Reflect on the following possible common types of errors we commit while attributing causes.

Can you recall the last time you received a good grade in an exam. Chances are that you attributed your success to internal factors, your expertise, your preparations etc. "I did well because I am smart" or "I did well because I studied and was well-prepared" are two common explanations you might use to justify your performance.

What happened when you received a poor grade, though? Social psychologists have found that in such situations, you are more likely to attribute your failure to external forces. "I failed because the teacher included tricky questions" or "The classroom was so hot that I couldn't concentrate" are examples of attributions one might come up with to explain poor performance. Notice that both of these explanations lay the blame on outside forces rather than accepting personal responsibility.

Psychologists refer to this phenomenon as the self-serving bias. So why are we more likely to attribute our success and positive behavior to our personal characteristics and blame outside variables for our failures or negative behaviors?

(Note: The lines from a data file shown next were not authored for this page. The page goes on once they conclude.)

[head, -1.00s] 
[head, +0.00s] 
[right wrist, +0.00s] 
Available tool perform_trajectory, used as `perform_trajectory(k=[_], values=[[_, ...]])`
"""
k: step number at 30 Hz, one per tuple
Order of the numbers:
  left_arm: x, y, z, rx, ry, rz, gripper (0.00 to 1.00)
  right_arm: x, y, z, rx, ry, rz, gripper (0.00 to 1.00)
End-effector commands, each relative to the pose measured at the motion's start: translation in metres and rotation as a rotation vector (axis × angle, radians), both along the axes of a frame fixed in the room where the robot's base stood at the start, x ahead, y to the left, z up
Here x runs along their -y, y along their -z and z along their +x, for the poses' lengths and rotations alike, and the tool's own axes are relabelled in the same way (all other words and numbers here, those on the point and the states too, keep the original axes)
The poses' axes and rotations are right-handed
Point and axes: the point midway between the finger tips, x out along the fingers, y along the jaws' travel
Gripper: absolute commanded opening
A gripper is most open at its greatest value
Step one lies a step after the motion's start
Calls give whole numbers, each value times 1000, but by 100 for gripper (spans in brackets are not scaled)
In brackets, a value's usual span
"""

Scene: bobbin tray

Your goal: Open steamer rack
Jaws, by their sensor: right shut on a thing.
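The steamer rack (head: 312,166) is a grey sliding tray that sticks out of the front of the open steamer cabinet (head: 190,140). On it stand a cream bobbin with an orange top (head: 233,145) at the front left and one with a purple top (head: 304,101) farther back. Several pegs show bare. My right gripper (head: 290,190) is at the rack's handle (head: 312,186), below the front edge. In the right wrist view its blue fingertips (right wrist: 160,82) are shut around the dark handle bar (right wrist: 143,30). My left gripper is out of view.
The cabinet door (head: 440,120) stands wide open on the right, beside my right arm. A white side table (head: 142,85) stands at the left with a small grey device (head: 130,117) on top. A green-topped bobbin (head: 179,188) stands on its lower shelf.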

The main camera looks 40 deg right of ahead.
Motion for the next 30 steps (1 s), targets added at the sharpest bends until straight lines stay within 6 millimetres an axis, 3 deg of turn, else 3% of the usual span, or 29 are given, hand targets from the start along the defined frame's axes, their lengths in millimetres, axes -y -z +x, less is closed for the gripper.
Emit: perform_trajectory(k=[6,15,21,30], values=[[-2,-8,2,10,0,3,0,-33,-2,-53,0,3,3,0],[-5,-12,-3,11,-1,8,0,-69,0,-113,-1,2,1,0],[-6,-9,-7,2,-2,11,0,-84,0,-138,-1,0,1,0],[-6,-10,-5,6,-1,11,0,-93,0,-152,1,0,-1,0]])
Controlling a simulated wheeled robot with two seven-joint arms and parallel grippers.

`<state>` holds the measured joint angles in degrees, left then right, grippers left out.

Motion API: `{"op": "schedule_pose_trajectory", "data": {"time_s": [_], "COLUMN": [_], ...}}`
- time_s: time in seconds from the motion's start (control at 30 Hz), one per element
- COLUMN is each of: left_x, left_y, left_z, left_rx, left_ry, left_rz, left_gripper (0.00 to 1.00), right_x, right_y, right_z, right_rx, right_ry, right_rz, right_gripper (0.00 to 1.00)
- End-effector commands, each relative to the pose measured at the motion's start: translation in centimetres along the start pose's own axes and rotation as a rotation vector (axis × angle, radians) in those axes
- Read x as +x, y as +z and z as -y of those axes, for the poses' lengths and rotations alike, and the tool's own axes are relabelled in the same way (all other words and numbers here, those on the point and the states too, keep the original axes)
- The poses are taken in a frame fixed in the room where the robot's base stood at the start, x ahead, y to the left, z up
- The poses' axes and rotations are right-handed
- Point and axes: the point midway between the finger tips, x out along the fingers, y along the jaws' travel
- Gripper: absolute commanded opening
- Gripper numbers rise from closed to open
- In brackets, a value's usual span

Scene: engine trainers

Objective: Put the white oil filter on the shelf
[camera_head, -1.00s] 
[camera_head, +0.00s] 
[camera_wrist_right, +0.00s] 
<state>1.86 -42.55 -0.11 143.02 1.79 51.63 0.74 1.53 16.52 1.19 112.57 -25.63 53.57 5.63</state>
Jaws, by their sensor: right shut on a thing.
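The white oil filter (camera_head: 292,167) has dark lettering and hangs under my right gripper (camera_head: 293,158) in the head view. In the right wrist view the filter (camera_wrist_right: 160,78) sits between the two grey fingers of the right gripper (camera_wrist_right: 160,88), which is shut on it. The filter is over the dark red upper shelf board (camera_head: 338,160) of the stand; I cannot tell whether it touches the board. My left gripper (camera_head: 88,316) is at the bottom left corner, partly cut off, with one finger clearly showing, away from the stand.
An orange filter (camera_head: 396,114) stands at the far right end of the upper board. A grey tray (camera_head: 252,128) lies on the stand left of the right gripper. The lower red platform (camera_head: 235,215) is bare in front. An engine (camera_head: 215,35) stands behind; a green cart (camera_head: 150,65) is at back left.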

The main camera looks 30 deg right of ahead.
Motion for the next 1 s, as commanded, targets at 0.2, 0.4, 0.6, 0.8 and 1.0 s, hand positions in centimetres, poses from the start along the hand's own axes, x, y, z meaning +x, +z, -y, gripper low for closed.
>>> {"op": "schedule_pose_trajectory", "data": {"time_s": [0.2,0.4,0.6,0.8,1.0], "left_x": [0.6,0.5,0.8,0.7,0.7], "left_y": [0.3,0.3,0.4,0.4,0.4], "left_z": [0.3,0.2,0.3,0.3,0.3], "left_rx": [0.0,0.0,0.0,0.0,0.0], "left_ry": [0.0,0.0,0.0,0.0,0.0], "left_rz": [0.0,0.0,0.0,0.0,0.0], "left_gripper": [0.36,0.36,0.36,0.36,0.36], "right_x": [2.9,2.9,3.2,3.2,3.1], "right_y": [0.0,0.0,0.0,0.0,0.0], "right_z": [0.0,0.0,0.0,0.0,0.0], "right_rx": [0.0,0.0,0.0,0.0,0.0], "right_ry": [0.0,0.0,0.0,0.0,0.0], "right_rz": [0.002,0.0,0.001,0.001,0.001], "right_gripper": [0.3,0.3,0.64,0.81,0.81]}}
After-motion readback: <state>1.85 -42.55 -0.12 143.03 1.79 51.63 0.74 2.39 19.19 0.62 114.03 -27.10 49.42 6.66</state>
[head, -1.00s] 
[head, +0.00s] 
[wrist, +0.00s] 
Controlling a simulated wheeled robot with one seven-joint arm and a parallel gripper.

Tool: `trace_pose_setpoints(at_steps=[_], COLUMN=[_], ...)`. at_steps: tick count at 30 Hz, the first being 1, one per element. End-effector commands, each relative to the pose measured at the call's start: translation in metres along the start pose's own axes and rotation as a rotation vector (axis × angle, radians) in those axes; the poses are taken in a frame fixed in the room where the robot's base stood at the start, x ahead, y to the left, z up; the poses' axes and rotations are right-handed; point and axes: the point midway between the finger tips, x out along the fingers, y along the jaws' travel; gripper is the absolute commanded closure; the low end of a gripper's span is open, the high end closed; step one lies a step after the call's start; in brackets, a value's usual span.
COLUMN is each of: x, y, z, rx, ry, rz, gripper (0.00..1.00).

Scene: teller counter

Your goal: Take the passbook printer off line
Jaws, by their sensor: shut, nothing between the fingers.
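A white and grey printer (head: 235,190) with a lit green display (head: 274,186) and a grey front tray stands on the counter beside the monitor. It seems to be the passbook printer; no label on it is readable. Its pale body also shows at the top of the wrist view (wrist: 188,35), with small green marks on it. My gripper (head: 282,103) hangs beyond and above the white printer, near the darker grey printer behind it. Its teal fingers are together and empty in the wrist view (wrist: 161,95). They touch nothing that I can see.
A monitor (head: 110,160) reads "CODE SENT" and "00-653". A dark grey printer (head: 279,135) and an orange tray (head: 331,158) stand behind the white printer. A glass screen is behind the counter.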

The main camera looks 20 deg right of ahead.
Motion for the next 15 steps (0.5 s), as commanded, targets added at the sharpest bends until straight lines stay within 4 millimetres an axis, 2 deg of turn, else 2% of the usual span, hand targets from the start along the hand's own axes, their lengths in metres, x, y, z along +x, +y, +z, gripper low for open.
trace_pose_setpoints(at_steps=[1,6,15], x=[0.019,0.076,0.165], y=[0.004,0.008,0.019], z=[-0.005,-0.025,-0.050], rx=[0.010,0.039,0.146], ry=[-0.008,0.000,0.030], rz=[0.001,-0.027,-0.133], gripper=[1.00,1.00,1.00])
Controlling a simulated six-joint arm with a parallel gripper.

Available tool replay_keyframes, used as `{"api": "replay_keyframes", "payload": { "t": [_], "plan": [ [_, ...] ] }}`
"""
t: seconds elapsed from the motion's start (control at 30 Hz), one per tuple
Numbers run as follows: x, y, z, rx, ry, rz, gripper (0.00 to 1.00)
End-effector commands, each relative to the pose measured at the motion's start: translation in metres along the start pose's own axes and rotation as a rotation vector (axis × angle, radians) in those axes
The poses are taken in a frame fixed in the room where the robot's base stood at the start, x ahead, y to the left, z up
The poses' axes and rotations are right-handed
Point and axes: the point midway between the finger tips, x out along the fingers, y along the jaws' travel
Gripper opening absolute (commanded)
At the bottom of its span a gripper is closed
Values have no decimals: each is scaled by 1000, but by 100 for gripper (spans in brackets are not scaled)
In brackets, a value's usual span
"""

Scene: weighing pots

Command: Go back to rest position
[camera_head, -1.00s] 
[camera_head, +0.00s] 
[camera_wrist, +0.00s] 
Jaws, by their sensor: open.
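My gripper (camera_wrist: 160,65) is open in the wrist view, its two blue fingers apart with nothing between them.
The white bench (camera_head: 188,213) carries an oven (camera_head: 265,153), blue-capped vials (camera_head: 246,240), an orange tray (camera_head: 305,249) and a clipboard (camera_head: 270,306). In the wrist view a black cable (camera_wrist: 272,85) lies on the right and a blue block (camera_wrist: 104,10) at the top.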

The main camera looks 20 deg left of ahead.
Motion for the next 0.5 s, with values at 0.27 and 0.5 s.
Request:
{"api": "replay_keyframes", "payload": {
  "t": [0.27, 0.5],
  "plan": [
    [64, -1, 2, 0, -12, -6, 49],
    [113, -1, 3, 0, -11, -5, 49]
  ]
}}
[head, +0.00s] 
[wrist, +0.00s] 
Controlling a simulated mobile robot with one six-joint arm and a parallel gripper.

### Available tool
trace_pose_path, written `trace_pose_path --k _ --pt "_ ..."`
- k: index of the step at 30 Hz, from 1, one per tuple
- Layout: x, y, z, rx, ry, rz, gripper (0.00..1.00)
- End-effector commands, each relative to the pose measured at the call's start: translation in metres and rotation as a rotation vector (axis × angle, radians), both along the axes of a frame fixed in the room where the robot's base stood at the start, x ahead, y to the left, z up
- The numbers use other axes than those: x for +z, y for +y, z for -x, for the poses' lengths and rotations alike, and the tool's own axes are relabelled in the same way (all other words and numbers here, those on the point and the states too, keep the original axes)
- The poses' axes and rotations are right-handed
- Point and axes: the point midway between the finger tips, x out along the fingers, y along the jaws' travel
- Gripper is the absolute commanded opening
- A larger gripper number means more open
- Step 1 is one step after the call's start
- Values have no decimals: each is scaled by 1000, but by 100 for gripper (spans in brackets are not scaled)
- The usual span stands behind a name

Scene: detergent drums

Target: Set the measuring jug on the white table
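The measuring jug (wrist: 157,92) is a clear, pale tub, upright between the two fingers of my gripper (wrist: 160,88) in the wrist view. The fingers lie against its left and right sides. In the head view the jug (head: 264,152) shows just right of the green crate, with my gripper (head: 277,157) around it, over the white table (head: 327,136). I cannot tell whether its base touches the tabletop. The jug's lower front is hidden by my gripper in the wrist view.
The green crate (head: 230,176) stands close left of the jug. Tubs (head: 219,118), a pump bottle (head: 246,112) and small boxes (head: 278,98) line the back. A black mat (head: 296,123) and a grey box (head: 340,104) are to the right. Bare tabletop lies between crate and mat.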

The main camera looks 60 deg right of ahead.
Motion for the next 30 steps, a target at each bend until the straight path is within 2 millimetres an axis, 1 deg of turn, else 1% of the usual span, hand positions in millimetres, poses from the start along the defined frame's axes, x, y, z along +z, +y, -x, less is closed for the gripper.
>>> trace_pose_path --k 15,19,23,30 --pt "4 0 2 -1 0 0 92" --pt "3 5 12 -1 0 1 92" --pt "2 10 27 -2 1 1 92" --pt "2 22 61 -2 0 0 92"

Researchers believe that blaming external factors for failures and disappointments helps protect self-esteem.

Is it not that while we protect self esteem, we are ignoring need to improve? Looking for reasons beyond us, leads to thwarting our development, since we look for reasons beyond our control and ignore those which are within our control.

And what happens when it comes to other people’s failures or negative behavior? We tend to attribute causes to internal factors such as their personality characteristics and ignore or minimize impact of external variables. Psychologists refer to this tendency as the fundamental attribution error; even though situational variables are very likely to be present, we automatically attribute the cause to internal characteristics.

Both these, self serving bias and attribution errors can be viewed as subjective evaluation of reality. Such subjective evaluation is, most of the time, cause for strained relationships and bitterness. And that leads me to conclude that i must practice to be objective in evaluating reality.


I will make it a point to end each lesson with action areas for peace in immediate society and groups we normally be part of.

Comments and suggestions are welcome as usual.

3 comments:

  1. Very interesting, though one may read this and say - 'I knew this, already'.

    There is a subtle difference between knowing vs. knowing enough to correct it. Self awareness, just like discipline, is an amazing rare skill, if developed one can apply - Mahatma Gandhi (Be the change ...) and even Bhagavan Budhha (ભલા થાઓ ભલું કરો).

    Attribution seems to be the systematic lesson which may enable self awareness.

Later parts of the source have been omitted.